- _Source material_
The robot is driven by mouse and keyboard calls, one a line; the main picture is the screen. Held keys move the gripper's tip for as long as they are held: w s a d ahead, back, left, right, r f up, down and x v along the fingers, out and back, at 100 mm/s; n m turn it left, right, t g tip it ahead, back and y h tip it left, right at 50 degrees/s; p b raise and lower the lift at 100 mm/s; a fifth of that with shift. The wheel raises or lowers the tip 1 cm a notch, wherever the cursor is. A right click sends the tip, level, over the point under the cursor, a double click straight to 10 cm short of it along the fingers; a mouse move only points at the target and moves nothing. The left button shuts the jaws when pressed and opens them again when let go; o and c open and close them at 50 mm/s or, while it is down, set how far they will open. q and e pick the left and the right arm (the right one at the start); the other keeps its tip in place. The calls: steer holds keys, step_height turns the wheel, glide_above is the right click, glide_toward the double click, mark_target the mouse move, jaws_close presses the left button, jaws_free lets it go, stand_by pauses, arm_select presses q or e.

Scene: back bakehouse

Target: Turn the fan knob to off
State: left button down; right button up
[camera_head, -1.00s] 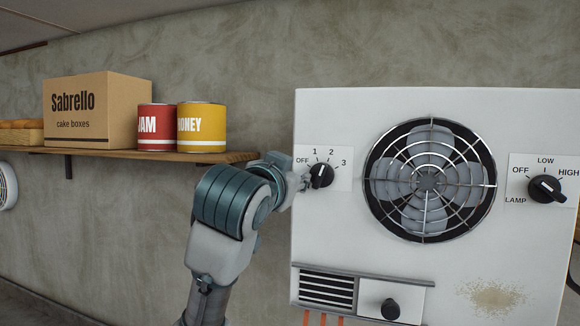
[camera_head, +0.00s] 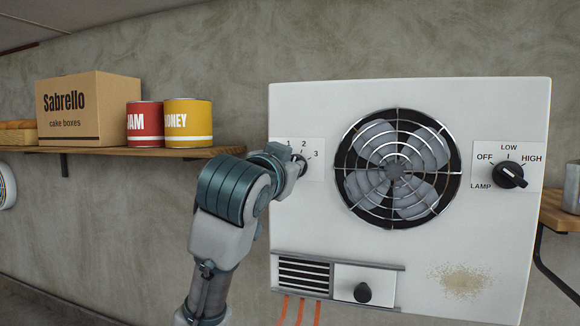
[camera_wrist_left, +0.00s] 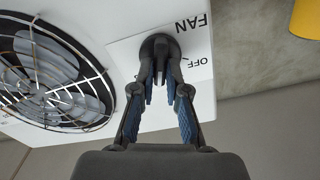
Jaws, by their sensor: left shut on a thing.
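The fan knob (camera_wrist_left: 160,42) is a round black knob on a white label plate marked FAN (camera_wrist_left: 192,25) and OFF. In the wrist view my left gripper (camera_wrist_left: 160,76) has its two dark fingertips closed together on the knob's grip. The fingers hide the knob's pointer, so I cannot tell its setting. In the head view my left gripper (camera_head: 291,167) lies against the plate with 1, 2 and 3 (camera_head: 313,166) visible; the gripper covers most of the knob and the OFF mark. My right gripper is not in view.
The white panel (camera_head: 310,110) carries a caged fan (camera_head: 397,170), a lamp knob (camera_head: 510,175) at right and a small black knob (camera_head: 362,292) below. Left, a wall shelf (camera_head: 180,153) holds a Sabrello box (camera_head: 90,110), a jam tin (camera_head: 145,122) and a honey tin (camera_head: 189,122).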

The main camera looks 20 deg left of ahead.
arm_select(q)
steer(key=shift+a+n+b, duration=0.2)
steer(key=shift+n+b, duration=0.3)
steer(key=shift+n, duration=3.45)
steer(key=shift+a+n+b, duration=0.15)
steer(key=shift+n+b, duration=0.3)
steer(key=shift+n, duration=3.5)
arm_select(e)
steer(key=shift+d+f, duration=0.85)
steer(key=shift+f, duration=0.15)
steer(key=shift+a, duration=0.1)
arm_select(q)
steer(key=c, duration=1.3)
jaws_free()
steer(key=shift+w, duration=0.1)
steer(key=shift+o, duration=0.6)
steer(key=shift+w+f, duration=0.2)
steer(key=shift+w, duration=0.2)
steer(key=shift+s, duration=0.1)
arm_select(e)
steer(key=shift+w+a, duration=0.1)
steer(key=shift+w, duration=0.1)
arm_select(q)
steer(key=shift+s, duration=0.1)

- _The task_
Restate the full listing verbatim and drop every picture.

- _Response to the exercise_
The robot is driven by mouse and keyboard calls, one a line; the main picture is the screen. Held keys move the gripper's tip for as long as they are held: w s a d ahead, back, left, right, r f up, down and x v along the fingers, out and back, at 100 mm/s; n m turn it left, right, t g tip it ahead, back and y h tip it left, right at 50 degrees/s; p b raise and lower the lift at 100 mm/s; a fifth of that with shift. The wheel raises or lowers the tip 1 cm a notch, wherever the cursor is. A right click sends the tip, level, over the point under the cursor, a double click straight to 10 cm short of it along the fingers; a mouse move only points at the target and moves nothing. The left button shuts the jaws when pressed and opens them again when let go; o and c open and close them at 50 mm/s or, while it is down, set how far they will open. q and e pick the left and the right arm (the right one at the start); the other keeps its tip in place. The calls: steer holds keys, step_height turns the wheel, glide_above is the right click, glide_toward the double click, mark_target the mouse move, jaws_close presses the left button, jaws_free lets it go, stand_by pauses, arm_select presses q or e.

Scene: back bakehouse

Target: Turn the fan knob to off
State: left button down; right button up
[camera_head, -1.00s] 
[camera_head, +0.00s] 
[camera_wrist_left, +0.00s] 
Jaws, by their sensor: left shut on a thing.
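The fan knob (camera_wrist_left: 160,42) is a round black knob on a white label plate marked FAN (camera_wrist_left: 192,25) and OFF. In the wrist view my left gripper (camera_wrist_left: 160,76) has its two dark fingertips closed together on the knob's grip. The fingers hide the knob's pointer, so I cannot tell its setting. In the head view my left gripper (camera_head: 291,167) lies against the plate with 1, 2 and 3 (camera_head: 313,166) visible; the gripper covers most of the knob and the OFF mark. My right gripper is not in view.
The white panel (camera_head: 310,110) carries a caged fan (camera_head: 397,170), a lamp knob (camera_head: 510,175) at right and a small black knob (camera_head: 362,292) below. Left, a wall shelf (camera_head: 180,153) holds a Sabrello box (camera_head: 90,110), a jam tin (camera_head: 145,122) and a honey tin (camera_head: 189,122).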

The main camera looks 20 deg left of ahead.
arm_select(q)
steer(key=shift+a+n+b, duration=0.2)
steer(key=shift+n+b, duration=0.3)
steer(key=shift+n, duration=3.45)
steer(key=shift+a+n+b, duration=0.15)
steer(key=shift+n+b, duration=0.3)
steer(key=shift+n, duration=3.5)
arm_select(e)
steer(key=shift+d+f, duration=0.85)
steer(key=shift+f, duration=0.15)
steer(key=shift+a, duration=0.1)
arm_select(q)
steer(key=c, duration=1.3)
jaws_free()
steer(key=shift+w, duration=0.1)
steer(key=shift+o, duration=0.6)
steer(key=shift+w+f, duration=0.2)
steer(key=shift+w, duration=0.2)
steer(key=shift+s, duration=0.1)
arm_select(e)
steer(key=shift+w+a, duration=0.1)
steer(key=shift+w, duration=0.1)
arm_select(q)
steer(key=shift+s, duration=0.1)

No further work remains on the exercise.